Pero esta pieza respira también por otras branquias. Está la poesía ficcionada de Canto Mineral (2022), pero también la poesía visual y solitaria de Trópico 2, de la possibilitat d’estar a tot arreu, de ese pasado de vj y activista 8bitero. Mientras Marti Sales, el poeta más escénico del llano litoral, pinchaba vinilos con gusto y guasa, Toloza fue levantando un muro de palabras transparente que concitaban a la ficción mancomunada. El público entró al juego y fue armando con el creador un dispositivo imaginado y por eso mismo real. Una prueba más de que el teatro, antes que representación, es fuerza colectiva donde se puede llegar a constatar que cuerpo, movimiento y luz son los códigos posibles de otro mundo.

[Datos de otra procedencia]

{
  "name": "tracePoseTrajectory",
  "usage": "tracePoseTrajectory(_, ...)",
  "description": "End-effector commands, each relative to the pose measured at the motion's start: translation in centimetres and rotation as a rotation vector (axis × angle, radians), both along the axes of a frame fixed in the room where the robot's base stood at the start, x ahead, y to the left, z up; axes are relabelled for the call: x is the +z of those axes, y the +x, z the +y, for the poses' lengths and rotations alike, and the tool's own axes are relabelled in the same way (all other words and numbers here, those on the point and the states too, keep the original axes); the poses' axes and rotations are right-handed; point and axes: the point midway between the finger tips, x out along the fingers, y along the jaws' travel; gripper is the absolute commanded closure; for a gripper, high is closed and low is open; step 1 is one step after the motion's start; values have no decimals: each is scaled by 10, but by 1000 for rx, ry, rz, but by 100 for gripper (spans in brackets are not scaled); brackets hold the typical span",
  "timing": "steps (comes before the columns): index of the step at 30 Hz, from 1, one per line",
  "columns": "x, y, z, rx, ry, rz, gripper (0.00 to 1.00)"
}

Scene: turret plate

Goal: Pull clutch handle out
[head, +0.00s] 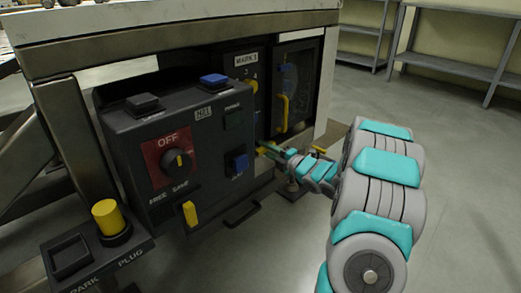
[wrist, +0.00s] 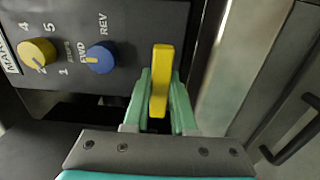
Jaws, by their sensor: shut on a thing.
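A yellow bar handle (wrist: 161,72), the likely clutch handle, stands between the green fingers of my gripper (wrist: 162,105) in the wrist view. No label for it is readable. My gripper is shut on the bar, with its upper end sticking out past the fingertips. In the head view my gripper (head: 266,149) reaches in at the right side of the dark control box, low beside the recess under the bench. The held handle is mostly hidden there by the fingers.
A dark control box (head: 140,125) with a red OFF dial (head: 174,160) stands left of my gripper. A panel with a yellow knob (wrist: 38,52) and a blue FWD/REV knob (wrist: 100,60) is close by. Another yellow handle (head: 283,112) is on the right panel. Open floor lies to the right.

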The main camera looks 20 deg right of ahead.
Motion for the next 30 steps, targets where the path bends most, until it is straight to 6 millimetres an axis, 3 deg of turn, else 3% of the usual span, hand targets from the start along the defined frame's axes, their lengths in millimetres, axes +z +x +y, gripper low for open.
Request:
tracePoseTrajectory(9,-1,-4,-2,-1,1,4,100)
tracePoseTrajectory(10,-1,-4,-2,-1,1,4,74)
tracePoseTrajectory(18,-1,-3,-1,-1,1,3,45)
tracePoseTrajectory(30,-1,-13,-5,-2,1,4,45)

El paroxismo llegó cuando sin nombrarlos se citó a los muertos y Joaquim Jordá llegó con semblante de vecino vespertino y se pidió una zarzaparrilla en la barra con cara de no haberse ido nunca. En definitiva, lo que parecía que iba a ser una cita más de moderneo con ínfulas se convirtió súbitamente en akelarre, en fundación antipoética en la que el respetable podía ver a como Nicanor Parra no dejaba de tomar copas junto a Corcobado al fondo del garito en una conversación acelerada. Una escena que el propio que escribe contempló medio alucinado junto a Roger Bernat a quien vi iluminado como hace mucho tiempo no lo hacía. Tras la pieza alguien decía, pero esto ya quizá sea mito, no pude comprobarlo, que fuera reía y fumaba Sideral.
Es increíble como la escena a quien más retrata es a quienes la vemos. Dos pequeños ejemplos. En una mesa se sentaban, con cara de “no me lo pierdo”, pero sin enterarse de mucho ante tanto fantasma del pasado, a dos fuerzas vivas del candelabro de la avantgarde: Candela Capitán y Nina Emocional miraban todo con gestos de aquiescencia descontrolada.
Segundo ejemplo, nadie se fijó en un invitado espectral, padre de todo esto y hoy, en esta sociedad puritana y protestante, es decir yanki, relegado a la zona de los apestados. Al verlo decidí callar, no decir a nadie que allí estaba. Todo el mundo no paraba de señalar a unos nórdicos que aseguraban eran los nuevos programadores del Kunsten e incluso otros espectadores se atrevieron a pedir autógrafos a Gumersindo Puche, preguntándole una y otra vez dónde estaba Angélica. Pero nadie se fijo en ese hombre belga, pegado a un móvil, que de vez en cuando alzaba la mirada para ver qué acontecía. Vestido de negro geométrico, Jan Fabre levantaba la cabeza y levantaba dos milímetros la comisura de los labios en enigmática reacción ante lo que iba allí pasando.
Durante largos minutos La Cañada fue un barco ebrio, un Sargento Sánchez abigarrado de figuras que parecían iconos de una jarana de otro tiempo. Toloza oficiaba, pero el timón ya no era de nadie y todos manejaban su propia quimera alucinada, una sucesión de invenciones contiguas, de disimulos propios, que se empujaban unos en otros en dirección ascendente.
Fue una noche memorable. Una noche de San Juan adelantada. Una hoguera, un reclamo, un recuerdo. El final de la velada fue de risas y abrazos, de la risa inconfundible de Ana Rovira, tan elegante como sus luces, tan sonora como su fuerza. Durante unos instantes La Cañada fue epicentro de la nada. No se puede pedir más.